**Items**
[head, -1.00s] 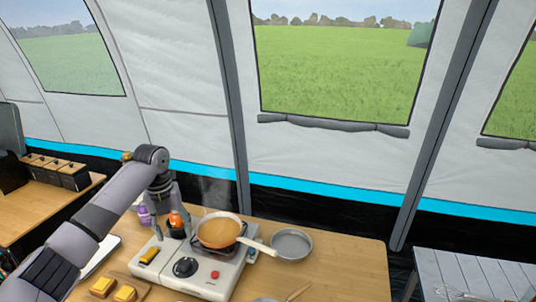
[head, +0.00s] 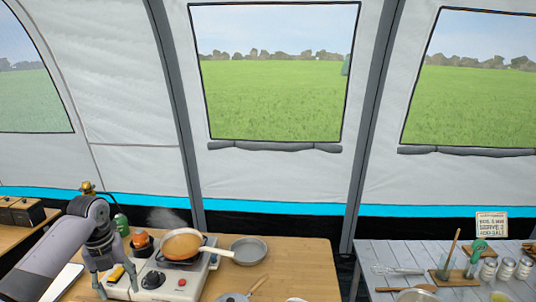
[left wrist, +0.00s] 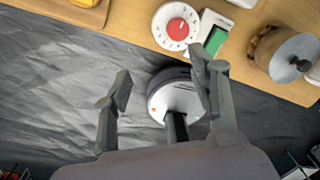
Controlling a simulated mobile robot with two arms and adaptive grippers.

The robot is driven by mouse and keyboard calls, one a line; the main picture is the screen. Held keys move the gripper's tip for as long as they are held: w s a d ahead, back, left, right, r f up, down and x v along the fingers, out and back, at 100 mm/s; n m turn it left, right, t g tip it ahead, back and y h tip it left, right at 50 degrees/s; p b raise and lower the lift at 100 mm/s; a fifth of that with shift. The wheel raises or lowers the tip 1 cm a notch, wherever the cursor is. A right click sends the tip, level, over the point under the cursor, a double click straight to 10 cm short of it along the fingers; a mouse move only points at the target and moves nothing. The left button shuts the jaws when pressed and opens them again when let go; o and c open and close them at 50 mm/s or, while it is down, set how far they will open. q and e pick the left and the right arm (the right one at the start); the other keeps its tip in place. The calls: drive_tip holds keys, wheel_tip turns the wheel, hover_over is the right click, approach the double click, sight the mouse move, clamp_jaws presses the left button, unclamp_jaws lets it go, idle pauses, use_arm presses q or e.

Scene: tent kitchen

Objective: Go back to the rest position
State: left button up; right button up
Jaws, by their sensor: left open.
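My left gripper (head: 114,284) shows at the lower left of the head view, its arm coming in from the left. Its fingers point down beside the left end of the white stove (head: 150,287). In the left wrist view the gripper (left wrist: 163,85) is open, its two dark fingers well apart with nothing held between them. The fingers show over dark floor covering just off a wooden table edge. My right gripper is not in view.

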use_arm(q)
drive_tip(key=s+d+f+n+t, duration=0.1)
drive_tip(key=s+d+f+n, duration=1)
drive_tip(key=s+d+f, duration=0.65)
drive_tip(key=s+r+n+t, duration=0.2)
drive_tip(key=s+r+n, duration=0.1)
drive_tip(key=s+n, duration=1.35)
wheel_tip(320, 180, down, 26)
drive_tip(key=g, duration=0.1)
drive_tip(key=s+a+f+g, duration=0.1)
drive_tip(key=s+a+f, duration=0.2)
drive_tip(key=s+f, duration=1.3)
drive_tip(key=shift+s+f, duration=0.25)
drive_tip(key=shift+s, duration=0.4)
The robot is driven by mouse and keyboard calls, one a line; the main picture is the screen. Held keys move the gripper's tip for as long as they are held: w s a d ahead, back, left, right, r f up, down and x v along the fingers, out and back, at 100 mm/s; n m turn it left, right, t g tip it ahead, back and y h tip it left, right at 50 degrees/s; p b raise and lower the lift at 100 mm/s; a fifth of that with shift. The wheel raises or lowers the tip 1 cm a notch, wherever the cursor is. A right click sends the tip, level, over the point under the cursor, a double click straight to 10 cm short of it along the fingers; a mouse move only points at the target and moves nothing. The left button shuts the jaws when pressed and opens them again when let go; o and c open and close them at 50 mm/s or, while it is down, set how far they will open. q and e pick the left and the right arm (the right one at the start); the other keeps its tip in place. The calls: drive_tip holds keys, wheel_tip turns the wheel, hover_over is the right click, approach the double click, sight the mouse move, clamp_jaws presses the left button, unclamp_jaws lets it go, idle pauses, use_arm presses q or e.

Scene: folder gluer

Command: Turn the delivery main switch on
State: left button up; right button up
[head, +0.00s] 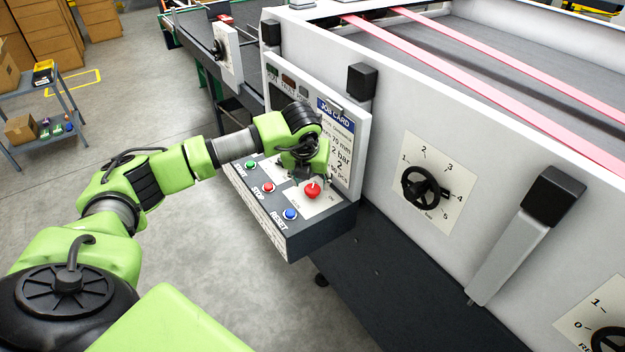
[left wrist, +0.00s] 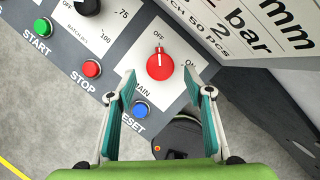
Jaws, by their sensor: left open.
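The main switch is a red rotary knob (left wrist: 160,66) on a white plate marked OFF at the top and ON at the right. Its white pointer line points up toward OFF. The knob also shows on the grey control panel in the head view (head: 313,191). My left gripper (left wrist: 160,84) is open, with one teal-padded finger on each side of the lower part of the plate. The fingers look empty; I cannot tell how far above the panel they are. In the head view my left wrist hangs over the panel just behind the knob. My right gripper is not in view.
Green START (left wrist: 42,27), red STOP (left wrist: 92,68) and blue RESET (left wrist: 141,110) buttons sit near the knob. A black batch dial (left wrist: 87,6) is at the upper left. A job card (head: 338,140) stands upright behind the panel. A numbered handwheel (head: 425,187) is on the machine wall.

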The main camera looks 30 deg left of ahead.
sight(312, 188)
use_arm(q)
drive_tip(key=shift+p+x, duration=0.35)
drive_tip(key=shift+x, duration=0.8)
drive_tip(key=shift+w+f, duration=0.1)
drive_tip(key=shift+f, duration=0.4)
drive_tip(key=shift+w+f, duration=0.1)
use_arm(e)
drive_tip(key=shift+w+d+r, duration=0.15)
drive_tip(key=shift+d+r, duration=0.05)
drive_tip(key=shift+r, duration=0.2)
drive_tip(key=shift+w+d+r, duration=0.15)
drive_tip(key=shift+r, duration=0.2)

**Problem details**
Each line above that holds the string "Scene" should be copied and shown.

**Completed exercise**
Scene: tent kitchen
Scene: folder gluer

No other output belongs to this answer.